13Un second exposé portait sur « Indicateurs de positionnement institutionnel pour l’aide à la décision » : comment les indicateurs bibliométriques sont à l’heure actuelle utilisés pour guider la politique scientifique (G. Filiatreau, Directrice de l’Observatoire des sciences et des techniques, OST). Il a également été question du projet «Normadresse », d’où il ressort que la politique de « normalisation des adresses » est en fait un levier pour pouvoir appliquer la bibliométrie à des fins de pilotage de la recherche. Chercheurs et « publiants », l’ordre dans lequel vous mentionnez vos institutions de rattachement est tout sauf trivial. Par exemple, modifier l’ordre d’une publication à l’autre, c’est s’exposer à ne pas être recensé dans la base bibliométrique.
14Les deux premiers exposés de l’après-midi ont été faits par des chercheurs : Yves Langevin, Président de la section 17 du Comité national (Sciences de la Terre et Univers lointains) a exposé comment en commission 17 les indicateurs bibliométriques ont été utilisés, aux côtés d’autres critères, pour le concours DR2.
15Deux points importants : Y. Langevin montre comment la commission a construit une batterie d’indicateurs extrêmement complexes (et non pas un simple « facteur h » brandi comme une hache) : pas moins de 14 indicateurs bibliométriques ont été utilisés. Si cette batterie d’indicateurs permet, en gros, de confirmer si les candidats se trouvent ou non dans la première moitié du classement final, en revanche la corrélation avec les positions dans les premiers rangs n’est pas bonne. D’autres indicateurs (jugements par les pairs, positions de responsabilité dans le milieu scientifique, etc.) sont de poids quand il s’agit de déterminer les positions dans les premiers rangs.

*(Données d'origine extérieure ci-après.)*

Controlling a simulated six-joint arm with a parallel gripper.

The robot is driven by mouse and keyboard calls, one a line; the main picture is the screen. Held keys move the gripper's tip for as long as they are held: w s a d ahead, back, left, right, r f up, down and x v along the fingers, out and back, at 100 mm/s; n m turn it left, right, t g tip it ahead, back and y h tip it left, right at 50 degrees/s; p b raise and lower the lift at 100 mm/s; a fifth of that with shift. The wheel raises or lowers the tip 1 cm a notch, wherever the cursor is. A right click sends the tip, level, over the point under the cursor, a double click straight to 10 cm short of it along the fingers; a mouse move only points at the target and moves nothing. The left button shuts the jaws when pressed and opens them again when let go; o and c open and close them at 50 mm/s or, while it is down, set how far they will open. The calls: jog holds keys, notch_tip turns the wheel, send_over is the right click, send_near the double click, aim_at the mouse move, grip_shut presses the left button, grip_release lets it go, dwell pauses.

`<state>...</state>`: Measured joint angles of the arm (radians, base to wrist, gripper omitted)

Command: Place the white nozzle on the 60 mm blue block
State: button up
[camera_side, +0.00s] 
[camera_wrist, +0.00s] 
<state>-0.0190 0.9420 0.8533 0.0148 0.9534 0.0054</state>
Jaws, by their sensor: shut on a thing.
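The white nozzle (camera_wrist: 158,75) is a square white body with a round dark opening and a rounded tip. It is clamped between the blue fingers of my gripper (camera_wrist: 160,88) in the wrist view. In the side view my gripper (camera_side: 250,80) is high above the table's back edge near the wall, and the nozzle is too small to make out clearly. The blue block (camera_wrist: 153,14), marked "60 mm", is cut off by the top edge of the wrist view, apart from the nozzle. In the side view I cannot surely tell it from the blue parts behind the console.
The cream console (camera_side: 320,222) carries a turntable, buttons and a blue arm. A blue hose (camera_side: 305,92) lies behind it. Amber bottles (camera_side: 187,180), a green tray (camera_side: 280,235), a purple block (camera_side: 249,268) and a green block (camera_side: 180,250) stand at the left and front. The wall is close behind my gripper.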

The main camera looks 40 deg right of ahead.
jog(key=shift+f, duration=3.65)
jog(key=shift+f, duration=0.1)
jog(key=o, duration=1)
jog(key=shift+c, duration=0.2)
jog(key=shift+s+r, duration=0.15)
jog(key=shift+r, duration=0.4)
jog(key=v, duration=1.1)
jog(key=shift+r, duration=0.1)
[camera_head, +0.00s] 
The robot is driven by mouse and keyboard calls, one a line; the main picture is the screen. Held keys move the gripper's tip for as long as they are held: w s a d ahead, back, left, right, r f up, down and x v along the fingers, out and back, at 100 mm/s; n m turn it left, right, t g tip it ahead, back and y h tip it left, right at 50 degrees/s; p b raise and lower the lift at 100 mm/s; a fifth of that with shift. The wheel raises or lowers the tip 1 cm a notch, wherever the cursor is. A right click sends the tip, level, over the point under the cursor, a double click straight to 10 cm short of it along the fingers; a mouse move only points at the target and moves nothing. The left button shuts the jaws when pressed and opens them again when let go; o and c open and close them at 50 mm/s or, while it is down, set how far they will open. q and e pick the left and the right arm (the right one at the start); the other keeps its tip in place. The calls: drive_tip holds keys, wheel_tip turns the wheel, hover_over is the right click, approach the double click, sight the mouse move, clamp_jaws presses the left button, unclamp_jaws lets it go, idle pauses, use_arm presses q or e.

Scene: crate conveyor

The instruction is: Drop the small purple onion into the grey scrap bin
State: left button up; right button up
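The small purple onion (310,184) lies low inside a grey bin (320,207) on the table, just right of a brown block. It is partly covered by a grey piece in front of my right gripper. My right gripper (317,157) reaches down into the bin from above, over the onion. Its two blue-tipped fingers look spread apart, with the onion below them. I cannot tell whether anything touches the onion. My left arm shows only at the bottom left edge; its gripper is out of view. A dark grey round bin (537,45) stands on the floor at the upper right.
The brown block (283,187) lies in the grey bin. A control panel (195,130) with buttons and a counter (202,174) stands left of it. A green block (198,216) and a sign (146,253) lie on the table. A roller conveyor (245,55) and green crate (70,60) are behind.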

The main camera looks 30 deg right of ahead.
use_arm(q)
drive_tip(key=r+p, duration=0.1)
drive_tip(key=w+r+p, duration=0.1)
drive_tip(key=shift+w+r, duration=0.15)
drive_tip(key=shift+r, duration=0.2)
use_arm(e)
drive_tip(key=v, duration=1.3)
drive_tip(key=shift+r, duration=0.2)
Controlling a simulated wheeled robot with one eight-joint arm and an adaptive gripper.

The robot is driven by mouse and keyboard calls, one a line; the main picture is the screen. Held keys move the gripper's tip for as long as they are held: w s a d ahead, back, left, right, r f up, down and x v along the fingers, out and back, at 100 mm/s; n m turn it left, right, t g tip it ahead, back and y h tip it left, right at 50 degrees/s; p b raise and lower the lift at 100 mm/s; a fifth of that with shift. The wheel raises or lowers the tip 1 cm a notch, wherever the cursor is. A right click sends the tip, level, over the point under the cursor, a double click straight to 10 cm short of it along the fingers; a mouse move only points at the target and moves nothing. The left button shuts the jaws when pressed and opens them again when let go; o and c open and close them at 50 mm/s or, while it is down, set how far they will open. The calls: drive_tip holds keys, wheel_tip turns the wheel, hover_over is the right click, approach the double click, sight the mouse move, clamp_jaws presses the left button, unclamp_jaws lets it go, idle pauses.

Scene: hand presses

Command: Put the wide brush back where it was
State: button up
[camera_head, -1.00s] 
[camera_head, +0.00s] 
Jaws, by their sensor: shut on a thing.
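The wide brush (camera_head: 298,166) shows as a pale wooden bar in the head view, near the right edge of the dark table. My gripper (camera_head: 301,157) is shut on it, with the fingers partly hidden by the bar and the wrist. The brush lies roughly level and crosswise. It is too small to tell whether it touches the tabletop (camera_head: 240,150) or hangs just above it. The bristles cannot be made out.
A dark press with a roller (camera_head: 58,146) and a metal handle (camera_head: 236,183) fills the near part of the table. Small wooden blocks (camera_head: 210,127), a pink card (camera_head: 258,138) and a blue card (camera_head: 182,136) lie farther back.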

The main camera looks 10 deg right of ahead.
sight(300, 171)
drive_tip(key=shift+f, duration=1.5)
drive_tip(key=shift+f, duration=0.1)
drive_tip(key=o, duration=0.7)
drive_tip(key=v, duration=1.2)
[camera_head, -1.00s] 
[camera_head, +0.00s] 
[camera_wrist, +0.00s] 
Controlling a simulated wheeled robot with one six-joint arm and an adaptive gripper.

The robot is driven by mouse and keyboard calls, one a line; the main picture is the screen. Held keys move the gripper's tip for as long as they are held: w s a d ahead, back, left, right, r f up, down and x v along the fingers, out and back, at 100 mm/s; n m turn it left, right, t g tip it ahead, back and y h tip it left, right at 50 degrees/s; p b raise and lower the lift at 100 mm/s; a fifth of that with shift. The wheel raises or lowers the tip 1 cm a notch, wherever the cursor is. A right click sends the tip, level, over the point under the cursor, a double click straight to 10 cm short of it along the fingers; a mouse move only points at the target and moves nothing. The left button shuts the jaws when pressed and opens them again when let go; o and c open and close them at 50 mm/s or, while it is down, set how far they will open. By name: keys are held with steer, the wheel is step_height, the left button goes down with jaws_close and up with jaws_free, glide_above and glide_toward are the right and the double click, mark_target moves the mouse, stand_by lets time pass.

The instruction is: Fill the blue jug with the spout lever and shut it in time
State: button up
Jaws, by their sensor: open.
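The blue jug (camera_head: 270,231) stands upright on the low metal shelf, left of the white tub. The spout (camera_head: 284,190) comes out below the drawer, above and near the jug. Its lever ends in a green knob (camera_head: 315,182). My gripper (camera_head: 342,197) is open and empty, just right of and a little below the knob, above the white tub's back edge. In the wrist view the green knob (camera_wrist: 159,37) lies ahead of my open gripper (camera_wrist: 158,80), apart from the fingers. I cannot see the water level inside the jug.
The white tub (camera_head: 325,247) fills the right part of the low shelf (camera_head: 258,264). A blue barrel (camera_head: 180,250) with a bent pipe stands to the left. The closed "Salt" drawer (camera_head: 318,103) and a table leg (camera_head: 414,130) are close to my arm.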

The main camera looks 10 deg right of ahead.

16Un détail amusant : en section 17, toutes les revues scientifiques sont considérées comme étant de rang A. Y. Langevin souligne que l’utilisation de la bibliométrie pour l’évaluation pénalise les chercheurs qui ont une mobilité thématique (puisqu’il faut plusieurs années pour se refaire une réputation à l’intérieur d’un groupe thématique donné).
17Enfin, ce système entraîne une série d’effets pervers dont l’uniformisation des pratiques scientifiques, la multiplication des publications avec tronçonnement des résultats, etc. Comme Y. Langevin est optimiste, il prédit qu’à terme ce système d’évaluation par la bibliométrie s’autodétruira par uniformisation des pratiques.
18Luc Segoufin, chercheur et membre de la commission d’évaluation de l’INRIA a montré sur un exemple précis, comment si l’on prend des bases différentes (Google scholar, Web of Science, Scopus, Citeseer, DBLP), on obtient des mesures d’impact différentes pour un même chercheur. C’est irréfutable : tout index a un biais, le mode de calcul des index est déterminant, ce n’est pas pertinent pour les évaluations interdomaines. Enfin, le coût des outils payants est lourd (il semblerait qu’on ait du mal à savoir le montant exact des contrats passés entre le CNRS et ses partenaires universitaires avec Thomson Reuters...).
19L. Segoufin a repris dans son exposé les grandes lignes du rapport élaboré par la commission d’évaluation de l’INRIA sur le sujet. Voir http://www.inria.fr/inria/ organigramme/ce.fr.html puis cliquer sur « indicateurs bibliométriques ».
20On peut y lire en conclusion : « Si les indicateurs peuvent donner des tendances sur un nombre réduit d’aspects de la vie scientifique, il convient d’être très circonspect dans leur usage en raison de la possibilité d’interprétations erronées, des erreurs de mesure (souvent considérables) et des biais dont ils sont affectés. Un usage abusif des indicateurs est facilité par la nature chiffrée du résultat qui introduit la possibilité d’établir dans l’urgence toutes sortes de statistiques, sans se préoccuper d’en analyser la qualité et le contenu, et en occultant l’examen d’autres éléments de la vie scientifique comme, par exemple, l’innovation et le transfert intellectuel et industriel. »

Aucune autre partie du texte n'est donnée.